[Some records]
↓
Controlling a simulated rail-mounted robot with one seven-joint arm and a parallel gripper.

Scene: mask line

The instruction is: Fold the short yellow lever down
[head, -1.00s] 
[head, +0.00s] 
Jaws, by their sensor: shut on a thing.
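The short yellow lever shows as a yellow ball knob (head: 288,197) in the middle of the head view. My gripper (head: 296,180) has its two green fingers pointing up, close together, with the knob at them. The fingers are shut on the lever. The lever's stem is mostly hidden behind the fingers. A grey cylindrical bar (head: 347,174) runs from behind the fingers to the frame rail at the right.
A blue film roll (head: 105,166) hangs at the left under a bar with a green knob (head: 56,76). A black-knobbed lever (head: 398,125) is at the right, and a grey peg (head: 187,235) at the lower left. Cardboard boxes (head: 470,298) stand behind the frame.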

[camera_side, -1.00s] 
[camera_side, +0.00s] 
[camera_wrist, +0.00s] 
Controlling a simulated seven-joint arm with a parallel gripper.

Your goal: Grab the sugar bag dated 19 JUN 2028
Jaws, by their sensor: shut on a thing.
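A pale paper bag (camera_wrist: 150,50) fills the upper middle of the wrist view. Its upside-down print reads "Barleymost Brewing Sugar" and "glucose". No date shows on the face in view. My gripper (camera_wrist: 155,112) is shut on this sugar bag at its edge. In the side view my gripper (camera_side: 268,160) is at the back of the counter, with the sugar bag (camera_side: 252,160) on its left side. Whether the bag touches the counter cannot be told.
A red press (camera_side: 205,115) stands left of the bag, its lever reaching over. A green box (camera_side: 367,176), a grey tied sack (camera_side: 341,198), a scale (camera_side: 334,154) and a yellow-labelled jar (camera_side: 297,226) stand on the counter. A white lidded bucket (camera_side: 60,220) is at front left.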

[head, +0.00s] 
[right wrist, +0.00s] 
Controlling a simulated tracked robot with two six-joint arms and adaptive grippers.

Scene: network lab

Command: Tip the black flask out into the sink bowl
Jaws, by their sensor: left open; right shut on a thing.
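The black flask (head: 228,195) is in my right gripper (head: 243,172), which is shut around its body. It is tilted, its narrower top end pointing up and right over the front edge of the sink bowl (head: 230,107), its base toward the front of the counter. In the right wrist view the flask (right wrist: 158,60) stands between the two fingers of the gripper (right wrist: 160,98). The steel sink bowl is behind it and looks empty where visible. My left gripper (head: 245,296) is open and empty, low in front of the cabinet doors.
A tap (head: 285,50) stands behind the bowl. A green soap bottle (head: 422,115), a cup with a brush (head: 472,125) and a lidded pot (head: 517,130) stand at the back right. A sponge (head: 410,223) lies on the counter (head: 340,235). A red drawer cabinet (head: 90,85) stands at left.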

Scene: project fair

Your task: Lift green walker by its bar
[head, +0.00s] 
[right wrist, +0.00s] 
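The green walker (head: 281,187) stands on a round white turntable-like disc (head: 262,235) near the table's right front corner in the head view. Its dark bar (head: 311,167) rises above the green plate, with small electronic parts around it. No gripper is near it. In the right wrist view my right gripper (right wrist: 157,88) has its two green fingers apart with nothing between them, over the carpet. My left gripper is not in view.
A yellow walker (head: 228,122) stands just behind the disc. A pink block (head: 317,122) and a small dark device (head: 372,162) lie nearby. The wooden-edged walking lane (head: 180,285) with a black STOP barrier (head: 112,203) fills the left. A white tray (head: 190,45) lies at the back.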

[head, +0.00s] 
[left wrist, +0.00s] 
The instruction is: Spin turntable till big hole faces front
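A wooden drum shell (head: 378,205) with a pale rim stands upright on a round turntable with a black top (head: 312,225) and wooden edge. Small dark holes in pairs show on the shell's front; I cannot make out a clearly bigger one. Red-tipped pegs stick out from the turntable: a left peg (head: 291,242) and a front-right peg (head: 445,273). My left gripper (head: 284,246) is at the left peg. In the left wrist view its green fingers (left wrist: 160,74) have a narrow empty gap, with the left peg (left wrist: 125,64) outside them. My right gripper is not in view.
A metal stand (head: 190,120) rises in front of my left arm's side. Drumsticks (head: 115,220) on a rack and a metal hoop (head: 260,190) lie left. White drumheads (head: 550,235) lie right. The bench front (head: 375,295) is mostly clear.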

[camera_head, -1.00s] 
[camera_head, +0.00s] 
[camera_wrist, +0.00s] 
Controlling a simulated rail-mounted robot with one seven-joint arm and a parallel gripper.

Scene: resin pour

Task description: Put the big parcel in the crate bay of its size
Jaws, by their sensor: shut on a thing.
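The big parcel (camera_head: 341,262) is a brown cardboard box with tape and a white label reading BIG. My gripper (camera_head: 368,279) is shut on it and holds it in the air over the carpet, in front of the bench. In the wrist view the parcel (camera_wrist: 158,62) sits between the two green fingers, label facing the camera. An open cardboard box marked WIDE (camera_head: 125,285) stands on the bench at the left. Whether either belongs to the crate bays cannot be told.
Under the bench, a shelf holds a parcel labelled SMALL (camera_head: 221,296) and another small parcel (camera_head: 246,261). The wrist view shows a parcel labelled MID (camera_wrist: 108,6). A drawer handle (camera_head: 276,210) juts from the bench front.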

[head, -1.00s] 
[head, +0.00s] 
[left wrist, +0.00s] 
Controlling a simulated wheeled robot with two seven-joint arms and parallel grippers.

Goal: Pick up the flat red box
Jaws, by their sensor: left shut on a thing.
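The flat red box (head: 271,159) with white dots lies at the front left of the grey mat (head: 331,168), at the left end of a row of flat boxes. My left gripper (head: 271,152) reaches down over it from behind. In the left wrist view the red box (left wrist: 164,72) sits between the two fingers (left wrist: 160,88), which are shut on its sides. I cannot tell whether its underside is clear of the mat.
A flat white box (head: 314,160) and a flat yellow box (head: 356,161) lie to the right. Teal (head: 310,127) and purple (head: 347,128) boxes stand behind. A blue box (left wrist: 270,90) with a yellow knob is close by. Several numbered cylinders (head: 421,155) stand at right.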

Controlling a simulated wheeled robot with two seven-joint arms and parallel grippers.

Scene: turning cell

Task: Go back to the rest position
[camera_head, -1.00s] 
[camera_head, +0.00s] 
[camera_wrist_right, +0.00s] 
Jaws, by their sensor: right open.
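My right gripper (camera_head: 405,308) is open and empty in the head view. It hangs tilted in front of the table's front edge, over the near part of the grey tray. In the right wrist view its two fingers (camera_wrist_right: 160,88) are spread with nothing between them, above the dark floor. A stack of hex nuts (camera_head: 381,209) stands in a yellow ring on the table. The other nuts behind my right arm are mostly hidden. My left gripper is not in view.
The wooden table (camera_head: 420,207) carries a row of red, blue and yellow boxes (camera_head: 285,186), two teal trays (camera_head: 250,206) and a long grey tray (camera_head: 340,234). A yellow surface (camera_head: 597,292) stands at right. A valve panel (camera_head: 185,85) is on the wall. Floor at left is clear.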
↑
--- Task objective ---
Report how many lines in the records above contain the word "Scene", giving only the number.

--- Response to this exercise ---
5